Comme un jeu de miroirs, les images de ce recueil reflètent la mélancolie de
Borges, le long des rues crépusculaires et labyrinthiques de la ville sud-américaine, où décline lentement sa vision.
Parmi les collines qui s'effacent au loin, le poète voit (ou entend ?) « les pentes de la musique, la plus docile des formes du temps ».
Les mots de
Borges empruntent la pente et la page. Dans cette temporalité alternative, seul le passé succède au présent. Ainsi, le poème "La nuit cyclique" commence et s'achève avec Pythagore. Les quatrains de ce poème établissent un cheminement harmonieux du temps vers son double. C'est une danse où la mesure se fait par paire, comme les deux parties du sablier, comme l'homme et son reflet. Sous l'impulsion de cette lente musique, les miroirs semblent se tourner les uns vers les autres. Ils démultiplient leurs reflets à l'infini. Les images dans les images semblent plus lointaines, et orientent la nostalgie vers un temps que
Borges n'a pas connu.
Un temps plus violent : celui des combattants et des brigands sud-américains, lancés dans leur danse de vie et de mort :
« Le tango pourvoyeur de souvenirs, nous forge
Un passé presque vrai. Dans ce faubourg perdu
C'est moi qu'on a trouvé sur le sol étendu,
Un couteau dans la main, un couteau dans la gorge. »

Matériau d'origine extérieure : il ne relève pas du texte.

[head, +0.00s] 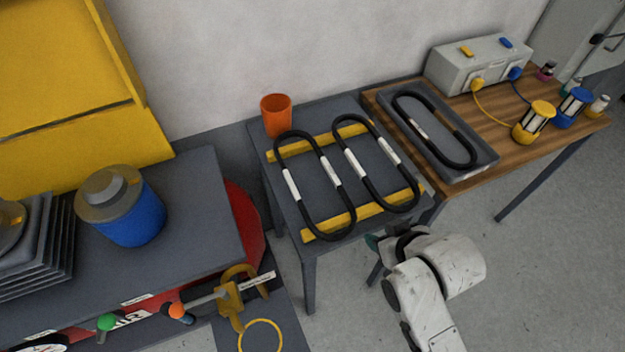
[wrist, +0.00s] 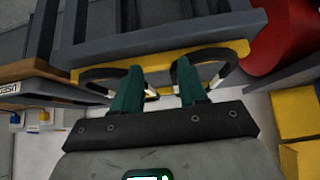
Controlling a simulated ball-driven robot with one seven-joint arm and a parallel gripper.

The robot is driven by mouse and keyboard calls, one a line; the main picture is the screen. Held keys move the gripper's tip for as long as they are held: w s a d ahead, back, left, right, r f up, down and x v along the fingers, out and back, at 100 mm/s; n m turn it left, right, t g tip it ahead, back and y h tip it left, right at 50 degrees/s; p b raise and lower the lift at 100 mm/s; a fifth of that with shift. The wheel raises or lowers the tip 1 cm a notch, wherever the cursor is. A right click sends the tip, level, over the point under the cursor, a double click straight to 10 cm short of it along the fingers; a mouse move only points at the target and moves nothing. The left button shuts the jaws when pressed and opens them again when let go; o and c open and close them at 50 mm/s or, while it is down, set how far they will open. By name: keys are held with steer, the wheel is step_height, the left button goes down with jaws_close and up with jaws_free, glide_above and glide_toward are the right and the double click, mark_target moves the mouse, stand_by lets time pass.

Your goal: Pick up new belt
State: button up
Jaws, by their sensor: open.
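Two black looped belts with white bands lie side by side across yellow bars (head: 342,222) on a small grey table: a left belt (head: 292,185) and a right belt (head: 388,152). A third black belt (head: 466,150) lies in a grey tray (head: 487,163) on the wooden table. My gripper (head: 376,241) is at the front right corner of the grey table, partly hidden by my wrist. In the wrist view, its green fingers (wrist: 158,82) are open with nothing between them. The ends of two belts (wrist: 222,74) show beyond and beside the fingers, over a yellow bar (wrist: 160,62).
An orange cup (head: 276,116) stands at the grey table's back left corner. The wooden table (head: 487,188) is close on the right, with a grey box (head: 478,66) and several small lanterns. A dark bench (head: 190,195) with a blue canister (head: 128,215) is on the left.

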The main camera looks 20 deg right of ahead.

Le retour en arrière laisse aussi transparaître l'héritage des conquistadores, et même, pendant quelques vers, un animal originel : le poète recherche les sensations du tigre. Mais
Borges contemple sa créature avec insatisfaction, sans parvenir à façonner le mot qui pourrait incarner la chose. Il se met dans le même situation que le rabbin du poème « Le Golem » : ce dernier n'arrive pas à retrouver le Verbe du commencement avec exactitude. Et le reflet de la Création se déforme par cette mise en abîme dans le monde des hommes. le poème ne dit pas si le Golem cherche à ensuite à créer son propre Golem : ce serait la suite logique.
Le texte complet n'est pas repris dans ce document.